Enfin, nous utilisons le très célèbre binwalk pour identifier un type de fichier dans notre extrait. L’outil identifie alors un système de fichier Linux (squash-fs). Après extraction, nous pouvons accéder aux binaires de l’application, dont le fameux wlan-manager.
Analyse du dump de la mémoire flash
Retro ingenieurie du Wlan-Manager
Nous nous lançons donc dans la rétro ingénierie de ce binaire. Après avoir importé toutes les librairies utilisées par ce dernier, nous identifions l’utilisation des fonctions AES_cbc_Encrypt et AES_cbc_Decrypt de la librairie libaes.so. Une analyse plus poussée des paramètres utilisés, dans l’appel à ces fonctions, nous aide à identifier deux valeurs stockées dans le binaire qui semblent servir de clé de chiffrement et de vecteur d’initialisation.
Identification de la clé et du vecteur initial AES
Nous décodons alors dans un fichier la chaine de caractère en base64, présente au niveau de notre configuration Wifi et lançons la commande openssl pour tenter de déchiffrer ce dernier.

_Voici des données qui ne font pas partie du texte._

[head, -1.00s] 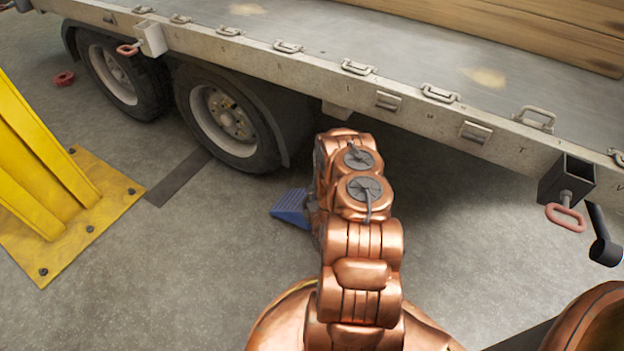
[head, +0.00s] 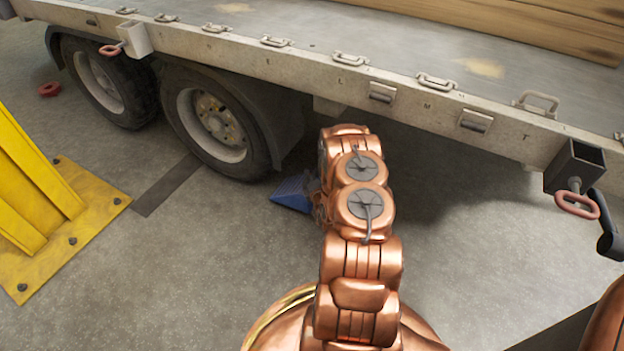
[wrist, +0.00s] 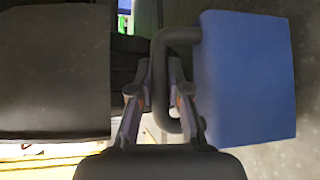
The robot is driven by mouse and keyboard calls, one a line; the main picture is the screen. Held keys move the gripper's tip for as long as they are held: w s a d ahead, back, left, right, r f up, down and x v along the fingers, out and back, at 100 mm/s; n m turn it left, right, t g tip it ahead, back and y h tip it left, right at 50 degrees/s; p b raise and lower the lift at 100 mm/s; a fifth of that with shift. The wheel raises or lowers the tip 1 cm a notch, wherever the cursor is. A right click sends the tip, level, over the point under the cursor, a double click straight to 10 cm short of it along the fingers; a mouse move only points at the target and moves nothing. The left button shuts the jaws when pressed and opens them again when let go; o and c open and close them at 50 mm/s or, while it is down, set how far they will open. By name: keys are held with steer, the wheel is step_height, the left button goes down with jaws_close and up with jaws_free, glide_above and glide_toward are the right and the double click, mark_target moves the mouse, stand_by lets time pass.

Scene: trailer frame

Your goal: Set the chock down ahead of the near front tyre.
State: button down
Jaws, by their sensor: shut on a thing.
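The blue wedge chock (head: 291,194) shows in the head view just right of the right-hand tyre (head: 214,122), low by the floor. I cannot tell whether it touches the floor or the tyre. In the wrist view the chock (wrist: 245,78) fills the right side, its dark looped handle (wrist: 178,38) beside it. My gripper (wrist: 160,95) is shut on that handle. A broad dark shape, probably the tyre (wrist: 52,70), fills the left of the wrist view, with a gap between it and the chock. My arm hides my gripper and part of the chock in the head view.
The trailer's side rail (head: 330,80) runs above the chock and my arm. A second tyre (head: 105,80) stands further left. A yellow stand (head: 105,205) is bolted to the floor at left. A socket with a red handle (head: 575,165) hangs at right. Floor between is clear.

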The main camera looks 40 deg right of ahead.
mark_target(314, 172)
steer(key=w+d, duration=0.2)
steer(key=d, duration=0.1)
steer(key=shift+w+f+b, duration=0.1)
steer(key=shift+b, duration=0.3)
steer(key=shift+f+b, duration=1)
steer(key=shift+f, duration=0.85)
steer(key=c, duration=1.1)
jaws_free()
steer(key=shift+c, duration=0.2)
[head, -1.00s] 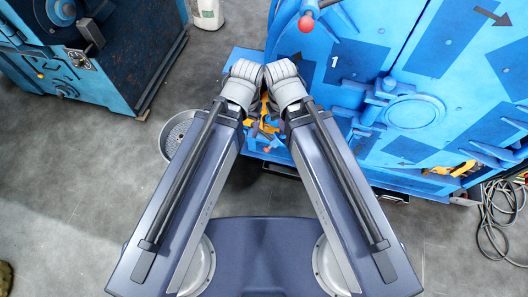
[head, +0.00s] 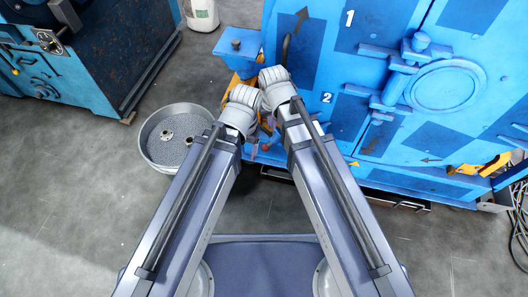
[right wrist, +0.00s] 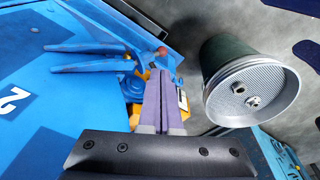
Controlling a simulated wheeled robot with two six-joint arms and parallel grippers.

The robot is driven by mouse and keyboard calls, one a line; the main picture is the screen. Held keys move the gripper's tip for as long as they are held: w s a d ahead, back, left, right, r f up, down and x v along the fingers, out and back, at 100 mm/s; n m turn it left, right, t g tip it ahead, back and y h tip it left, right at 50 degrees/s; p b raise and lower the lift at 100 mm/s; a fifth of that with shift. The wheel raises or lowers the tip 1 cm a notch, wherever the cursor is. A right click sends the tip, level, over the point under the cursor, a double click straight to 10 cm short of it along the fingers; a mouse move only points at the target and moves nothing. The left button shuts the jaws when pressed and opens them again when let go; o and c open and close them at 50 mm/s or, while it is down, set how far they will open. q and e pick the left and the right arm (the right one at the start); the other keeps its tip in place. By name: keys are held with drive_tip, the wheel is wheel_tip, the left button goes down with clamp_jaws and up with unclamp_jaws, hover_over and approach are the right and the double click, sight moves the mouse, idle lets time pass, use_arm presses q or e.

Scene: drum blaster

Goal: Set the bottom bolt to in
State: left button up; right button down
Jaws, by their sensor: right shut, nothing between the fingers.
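The blue drum blaster cabinet (head: 390,100) stands ahead, with painted numbers 1 and 2 on its front. I cannot tell for certain which part is the bottom bolt. Blue lever arms (right wrist: 90,57), a red knob (right wrist: 162,51) and yellow parts (right wrist: 137,88) sit by the panel marked 2 in the right wrist view. My right gripper (right wrist: 163,76) is shut and empty, its fingertips pointing towards these parts; contact is unclear. In the head view my right wrist covers much of this area. My left wrist shows beside it, but the left fingers are hidden.
A round metal drum (head: 152,158) with small parts inside stands on the floor left of my arms. Another blue machine (head: 85,75) is at the far left. A yellow-orange handle (head: 494,165) and cables (head: 519,215) are at the right. Grey floor is clear between.

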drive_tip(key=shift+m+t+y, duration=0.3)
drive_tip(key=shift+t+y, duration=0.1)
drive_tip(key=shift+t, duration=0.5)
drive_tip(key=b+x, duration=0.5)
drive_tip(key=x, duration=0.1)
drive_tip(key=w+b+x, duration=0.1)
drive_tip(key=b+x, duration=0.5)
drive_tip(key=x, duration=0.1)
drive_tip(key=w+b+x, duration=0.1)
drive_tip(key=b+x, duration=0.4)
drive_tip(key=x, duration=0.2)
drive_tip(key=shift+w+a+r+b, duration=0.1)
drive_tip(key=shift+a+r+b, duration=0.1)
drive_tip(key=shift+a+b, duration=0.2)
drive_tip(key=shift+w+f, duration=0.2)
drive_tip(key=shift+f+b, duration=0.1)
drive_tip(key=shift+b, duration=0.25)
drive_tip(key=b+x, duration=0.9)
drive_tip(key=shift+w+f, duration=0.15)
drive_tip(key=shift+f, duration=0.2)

Déchiffrement de la clé wifi
Le contenu de la variable « username » récupéré précédemment est aussi encodé en base64. Se pourrait-il que les clés de chiffrement soient les mêmes ? Oui ! Nous parvenons ainsi à récupérer l’adresse email de notre utilisateur de l’application mobile.
Pour aller plus loin, nous tentons également de déchiffrer les clé Wifi chiffrées trouvées dans des articles d’autres chercheurs sur Internet. Le constat final est que toutes les caméras du même modèle utilisent les mêmes clés de chiffrements et vecteurs d’initialisation !
Pour conclure...
Pour terminer cet article, nous pouvons retenir qu’un accès physique à notre caméra connecté permettra à un attaquant d’obtenir un accès à notre réseau local ainsi qu’à notre compte d’application mobile et donc aux flux vidéo. Pour aller plus loin, il peut être intéressant d’effectuer une analyse réseau de la caméra en parallèle avec la rétro ingénierie d’autres binaires dans le but d’identifier des points d’entrées depuis le réseau.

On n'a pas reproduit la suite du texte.